>>>>>
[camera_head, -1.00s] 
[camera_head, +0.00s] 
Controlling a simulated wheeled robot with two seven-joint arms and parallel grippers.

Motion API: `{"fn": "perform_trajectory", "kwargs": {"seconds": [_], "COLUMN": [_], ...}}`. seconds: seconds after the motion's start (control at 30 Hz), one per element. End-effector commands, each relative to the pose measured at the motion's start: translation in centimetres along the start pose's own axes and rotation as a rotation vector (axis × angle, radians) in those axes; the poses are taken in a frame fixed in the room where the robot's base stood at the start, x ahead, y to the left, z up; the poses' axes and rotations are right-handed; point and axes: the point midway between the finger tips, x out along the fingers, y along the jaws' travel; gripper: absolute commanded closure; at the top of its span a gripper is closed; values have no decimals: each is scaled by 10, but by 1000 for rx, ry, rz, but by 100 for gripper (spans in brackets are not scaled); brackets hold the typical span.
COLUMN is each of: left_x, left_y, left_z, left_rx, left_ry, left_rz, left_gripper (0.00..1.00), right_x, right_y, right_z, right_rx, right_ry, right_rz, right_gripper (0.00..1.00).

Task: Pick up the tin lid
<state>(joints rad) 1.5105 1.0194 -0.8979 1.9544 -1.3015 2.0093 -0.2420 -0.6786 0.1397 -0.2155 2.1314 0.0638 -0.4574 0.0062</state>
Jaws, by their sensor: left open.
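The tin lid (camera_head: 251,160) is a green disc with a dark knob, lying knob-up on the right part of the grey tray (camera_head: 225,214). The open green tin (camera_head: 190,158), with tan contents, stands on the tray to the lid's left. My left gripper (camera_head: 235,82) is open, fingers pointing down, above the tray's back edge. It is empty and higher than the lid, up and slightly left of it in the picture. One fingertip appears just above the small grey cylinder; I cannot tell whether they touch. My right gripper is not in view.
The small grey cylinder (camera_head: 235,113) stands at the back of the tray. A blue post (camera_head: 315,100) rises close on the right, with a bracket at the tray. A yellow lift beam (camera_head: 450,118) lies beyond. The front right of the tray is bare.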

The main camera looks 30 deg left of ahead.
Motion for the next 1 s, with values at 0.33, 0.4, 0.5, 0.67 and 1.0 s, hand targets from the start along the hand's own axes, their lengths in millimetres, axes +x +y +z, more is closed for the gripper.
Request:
<<<<<
**Task instructions:**
Reproduce the material exactly, with every line intact.

**Result of the exercise:**
[camera_head, -1.00s] 
[camera_head, +0.00s] 
Controlling a simulated wheeled robot with two seven-joint arms and parallel grippers.

Motion API: `{"fn": "perform_trajectory", "kwargs": {"seconds": [_], "COLUMN": [_], ...}}`. seconds: seconds after the motion's start (control at 30 Hz), one per element. End-effector commands, each relative to the pose measured at the motion's start: translation in centimetres along the start pose's own axes and rotation as a rotation vector (axis × angle, radians) in those axes; the poses are taken in a frame fixed in the room where the robot's base stood at the start, x ahead, y to the left, z up; the poses' axes and rotations are right-handed; point and axes: the point midway between the finger tips, x out along the fingers, y along the jaws' travel; gripper: absolute commanded closure; at the top of its span a gripper is closed; values have no decimals: each is scaled by 10, but by 1000 for rx, ry, rz, but by 100 for gripper (spans in brackets are not scaled); brackets hold the typical span.
COLUMN is each of: left_x, left_y, left_z, left_rx, left_ry, left_rz, left_gripper (0.00..1.00), right_x, right_y, right_z, right_rx, right_ry, right_rz, right_gripper (0.00..1.00).

Task: Pick up the tin lid
<state>(joints rad) 1.5105 1.0194 -0.8979 1.9544 -1.3015 2.0093 -0.2420 -0.6786 0.1397 -0.2155 2.1314 0.0638 -0.4574 0.0062</state>
Jaws, by their sensor: left open.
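The tin lid (camera_head: 251,160) is a green disc with a dark knob, lying knob-up on the right part of the grey tray (camera_head: 225,214). The open green tin (camera_head: 190,158), with tan contents, stands on the tray to the lid's left. My left gripper (camera_head: 235,82) is open, fingers pointing down, above the tray's back edge. It is empty and higher than the lid, up and slightly left of it in the picture. One fingertip appears just above the small grey cylinder; I cannot tell whether they touch. My right gripper is not in view.
The small grey cylinder (camera_head: 235,113) stands at the back of the tray. A blue post (camera_head: 315,100) rises close on the right, with a bracket at the tray. A yellow lift beam (camera_head: 450,118) lies beyond. The front right of the tray is bare.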

The main camera looks 30 deg left of ahead.
Motion for the next 1 s, with values at 0.33, 0.4, 0.5, 0.67 and 1.0 s, hand targets from the start along the hand's own axes, their lengths in millimetres, axes +x +y +z, more is closed for the gripper.
Request:

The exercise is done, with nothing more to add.